** BEGIN Source data **
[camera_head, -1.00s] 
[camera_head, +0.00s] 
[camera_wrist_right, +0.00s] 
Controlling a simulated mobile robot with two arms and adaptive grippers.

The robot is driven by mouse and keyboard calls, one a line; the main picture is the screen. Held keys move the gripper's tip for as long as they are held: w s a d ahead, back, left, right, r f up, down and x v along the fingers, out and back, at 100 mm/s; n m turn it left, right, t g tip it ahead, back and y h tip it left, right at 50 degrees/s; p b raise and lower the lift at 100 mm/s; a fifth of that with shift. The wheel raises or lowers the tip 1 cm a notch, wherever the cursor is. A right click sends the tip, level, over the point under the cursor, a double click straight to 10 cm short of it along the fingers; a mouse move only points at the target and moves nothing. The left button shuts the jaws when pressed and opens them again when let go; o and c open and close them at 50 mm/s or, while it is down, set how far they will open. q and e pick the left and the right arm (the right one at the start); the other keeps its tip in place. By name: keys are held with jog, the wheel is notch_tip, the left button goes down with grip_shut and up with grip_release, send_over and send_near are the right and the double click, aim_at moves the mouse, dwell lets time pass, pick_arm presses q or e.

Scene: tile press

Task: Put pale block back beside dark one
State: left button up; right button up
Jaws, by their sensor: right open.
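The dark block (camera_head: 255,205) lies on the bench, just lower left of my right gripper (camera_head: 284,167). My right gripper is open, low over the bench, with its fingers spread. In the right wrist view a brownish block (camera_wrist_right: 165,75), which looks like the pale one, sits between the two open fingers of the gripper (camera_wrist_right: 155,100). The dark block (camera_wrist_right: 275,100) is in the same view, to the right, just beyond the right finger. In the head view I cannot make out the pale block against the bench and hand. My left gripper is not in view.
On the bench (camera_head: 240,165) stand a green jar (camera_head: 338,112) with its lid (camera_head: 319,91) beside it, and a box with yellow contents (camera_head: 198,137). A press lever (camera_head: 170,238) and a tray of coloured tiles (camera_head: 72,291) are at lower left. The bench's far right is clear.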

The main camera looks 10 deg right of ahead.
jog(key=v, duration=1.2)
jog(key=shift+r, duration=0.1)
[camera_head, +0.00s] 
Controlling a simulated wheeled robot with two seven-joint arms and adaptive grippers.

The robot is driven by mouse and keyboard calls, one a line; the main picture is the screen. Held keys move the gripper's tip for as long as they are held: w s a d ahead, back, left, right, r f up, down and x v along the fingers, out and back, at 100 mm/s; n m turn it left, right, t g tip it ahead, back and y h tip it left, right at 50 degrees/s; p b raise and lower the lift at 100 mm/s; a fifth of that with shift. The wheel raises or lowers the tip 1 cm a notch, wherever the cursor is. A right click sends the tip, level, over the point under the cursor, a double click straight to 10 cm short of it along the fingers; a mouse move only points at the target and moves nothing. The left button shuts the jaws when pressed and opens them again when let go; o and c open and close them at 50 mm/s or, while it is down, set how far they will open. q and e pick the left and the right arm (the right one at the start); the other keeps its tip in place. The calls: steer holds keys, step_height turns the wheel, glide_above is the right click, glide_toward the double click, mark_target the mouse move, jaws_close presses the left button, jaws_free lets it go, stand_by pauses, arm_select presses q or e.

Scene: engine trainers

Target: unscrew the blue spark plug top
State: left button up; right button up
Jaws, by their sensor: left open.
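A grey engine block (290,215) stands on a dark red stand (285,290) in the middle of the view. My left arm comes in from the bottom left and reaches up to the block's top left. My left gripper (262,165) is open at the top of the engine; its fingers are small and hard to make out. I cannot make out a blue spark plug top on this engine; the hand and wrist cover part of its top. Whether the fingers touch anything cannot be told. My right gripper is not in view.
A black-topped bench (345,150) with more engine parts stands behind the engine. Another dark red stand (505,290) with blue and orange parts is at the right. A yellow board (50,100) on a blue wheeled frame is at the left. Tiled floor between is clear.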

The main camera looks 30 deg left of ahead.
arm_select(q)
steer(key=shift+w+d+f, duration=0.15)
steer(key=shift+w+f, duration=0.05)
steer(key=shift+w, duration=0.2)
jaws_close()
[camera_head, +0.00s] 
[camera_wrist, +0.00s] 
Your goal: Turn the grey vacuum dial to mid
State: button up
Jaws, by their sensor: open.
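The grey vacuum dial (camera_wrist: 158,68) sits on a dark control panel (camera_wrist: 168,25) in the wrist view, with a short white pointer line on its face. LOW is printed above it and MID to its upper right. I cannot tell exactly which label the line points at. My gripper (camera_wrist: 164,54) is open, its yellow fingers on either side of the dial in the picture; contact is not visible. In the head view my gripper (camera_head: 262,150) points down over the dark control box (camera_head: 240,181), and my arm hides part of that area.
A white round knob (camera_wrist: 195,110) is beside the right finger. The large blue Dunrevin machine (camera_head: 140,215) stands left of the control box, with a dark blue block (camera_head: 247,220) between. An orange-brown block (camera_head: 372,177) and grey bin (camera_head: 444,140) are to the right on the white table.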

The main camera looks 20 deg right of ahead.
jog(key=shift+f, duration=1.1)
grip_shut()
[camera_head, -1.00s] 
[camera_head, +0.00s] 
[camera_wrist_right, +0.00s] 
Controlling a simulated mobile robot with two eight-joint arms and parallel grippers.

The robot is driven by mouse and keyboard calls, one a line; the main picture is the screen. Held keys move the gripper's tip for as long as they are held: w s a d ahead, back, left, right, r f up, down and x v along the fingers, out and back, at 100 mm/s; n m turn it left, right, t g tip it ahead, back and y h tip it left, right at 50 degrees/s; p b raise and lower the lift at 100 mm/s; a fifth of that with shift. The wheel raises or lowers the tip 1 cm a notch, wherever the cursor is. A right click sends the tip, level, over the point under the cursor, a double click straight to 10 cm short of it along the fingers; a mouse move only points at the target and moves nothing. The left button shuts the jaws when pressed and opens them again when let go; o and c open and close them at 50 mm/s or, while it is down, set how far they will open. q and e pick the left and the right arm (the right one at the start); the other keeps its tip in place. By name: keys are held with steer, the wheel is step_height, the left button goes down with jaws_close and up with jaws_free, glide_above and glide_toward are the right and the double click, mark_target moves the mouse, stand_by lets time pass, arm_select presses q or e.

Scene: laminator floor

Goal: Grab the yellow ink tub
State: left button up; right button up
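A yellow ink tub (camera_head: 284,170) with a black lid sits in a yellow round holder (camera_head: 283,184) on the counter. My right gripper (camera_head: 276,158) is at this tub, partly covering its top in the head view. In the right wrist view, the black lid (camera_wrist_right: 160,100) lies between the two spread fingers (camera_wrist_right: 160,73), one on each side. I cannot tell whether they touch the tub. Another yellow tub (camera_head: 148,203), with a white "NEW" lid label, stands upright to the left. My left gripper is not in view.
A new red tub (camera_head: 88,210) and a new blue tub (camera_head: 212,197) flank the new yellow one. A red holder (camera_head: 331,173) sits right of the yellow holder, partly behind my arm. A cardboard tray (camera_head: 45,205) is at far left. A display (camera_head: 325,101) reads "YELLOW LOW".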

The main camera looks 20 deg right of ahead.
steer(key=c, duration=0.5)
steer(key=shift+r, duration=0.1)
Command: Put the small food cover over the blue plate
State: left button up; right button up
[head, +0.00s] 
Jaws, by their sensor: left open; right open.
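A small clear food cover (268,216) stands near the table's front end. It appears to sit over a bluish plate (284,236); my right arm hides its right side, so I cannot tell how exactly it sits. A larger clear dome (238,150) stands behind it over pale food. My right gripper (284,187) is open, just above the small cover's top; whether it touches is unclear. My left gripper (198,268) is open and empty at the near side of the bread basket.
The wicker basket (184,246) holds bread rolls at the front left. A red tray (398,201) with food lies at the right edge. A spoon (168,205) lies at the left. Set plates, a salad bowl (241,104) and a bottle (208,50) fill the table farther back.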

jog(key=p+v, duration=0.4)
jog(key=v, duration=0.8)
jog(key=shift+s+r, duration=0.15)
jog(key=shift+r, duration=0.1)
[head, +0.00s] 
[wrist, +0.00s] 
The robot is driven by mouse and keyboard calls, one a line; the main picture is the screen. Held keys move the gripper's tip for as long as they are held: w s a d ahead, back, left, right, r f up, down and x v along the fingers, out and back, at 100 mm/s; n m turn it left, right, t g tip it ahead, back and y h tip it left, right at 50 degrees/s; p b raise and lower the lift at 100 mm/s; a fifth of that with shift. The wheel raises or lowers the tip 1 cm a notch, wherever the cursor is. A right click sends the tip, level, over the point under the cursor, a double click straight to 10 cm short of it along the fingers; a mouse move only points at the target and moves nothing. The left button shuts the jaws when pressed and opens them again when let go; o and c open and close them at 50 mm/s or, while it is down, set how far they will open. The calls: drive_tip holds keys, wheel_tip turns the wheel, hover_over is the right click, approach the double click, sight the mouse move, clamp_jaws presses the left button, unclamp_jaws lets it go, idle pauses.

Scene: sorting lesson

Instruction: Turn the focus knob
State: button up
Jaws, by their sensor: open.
** END Source data **
▶ _Work required_
From the first line of the listing above to the line with "Controlling a simulated mobile robot with two arms", please transcribe each line exactly, both ends included, and nothing beyond that.

▶ _Task answer_
[camera_head, -1.00s] 
[camera_head, +0.00s] 
[camera_wrist_right, +0.00s] 
Controlling a simulated mobile robot with two arms and adaptive grippers.

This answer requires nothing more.